_WRITTEN REQUEST_. Below is a listing; copy all of it exactly.
• • •
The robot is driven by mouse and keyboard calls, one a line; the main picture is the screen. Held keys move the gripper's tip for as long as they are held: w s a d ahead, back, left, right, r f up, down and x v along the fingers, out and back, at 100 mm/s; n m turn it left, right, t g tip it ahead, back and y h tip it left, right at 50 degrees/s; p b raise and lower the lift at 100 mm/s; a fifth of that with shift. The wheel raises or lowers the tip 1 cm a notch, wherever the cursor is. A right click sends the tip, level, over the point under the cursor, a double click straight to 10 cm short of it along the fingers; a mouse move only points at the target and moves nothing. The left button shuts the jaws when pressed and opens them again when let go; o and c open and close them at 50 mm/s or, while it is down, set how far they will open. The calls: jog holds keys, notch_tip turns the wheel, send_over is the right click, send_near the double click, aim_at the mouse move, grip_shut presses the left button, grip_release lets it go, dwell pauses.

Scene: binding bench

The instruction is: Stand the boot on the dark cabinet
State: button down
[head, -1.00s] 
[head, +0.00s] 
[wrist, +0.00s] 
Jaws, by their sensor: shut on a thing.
• • •
_FINISHED ANSWER_.
The robot is driven by mouse and keyboard calls, one a line; the main picture is the screen. Held keys move the gripper's tip for as long as they are held: w s a d ahead, back, left, right, r f up, down and x v along the fingers, out and back, at 100 mm/s; n m turn it left, right, t g tip it ahead, back and y h tip it left, right at 50 degrees/s; p b raise and lower the lift at 100 mm/s; a fifth of that with shift. The wheel raises or lowers the tip 1 cm a notch, wherever the cursor is. A right click sends the tip, level, over the point under the cursor, a double click straight to 10 cm short of it along the fingers; a mouse move only points at the target and moves nothing. The left button shuts the jaws when pressed and opens them again when let go; o and c open and close them at 50 mm/s or, while it is down, set how far they will open. The calls: jog holds keys, notch_tip turns the wheel, send_over is the right click, send_near the double click, aim_at the mouse move, grip_shut presses the left button, grip_release lets it go, dwell pauses.

Scene: binding bench

The instruction is: Stand the boot on the dark cabinet
State: button down
[head, -1.00s] 
[head, +0.00s] 
[wrist, +0.00s] 
Jaws, by their sensor: shut on a thing.

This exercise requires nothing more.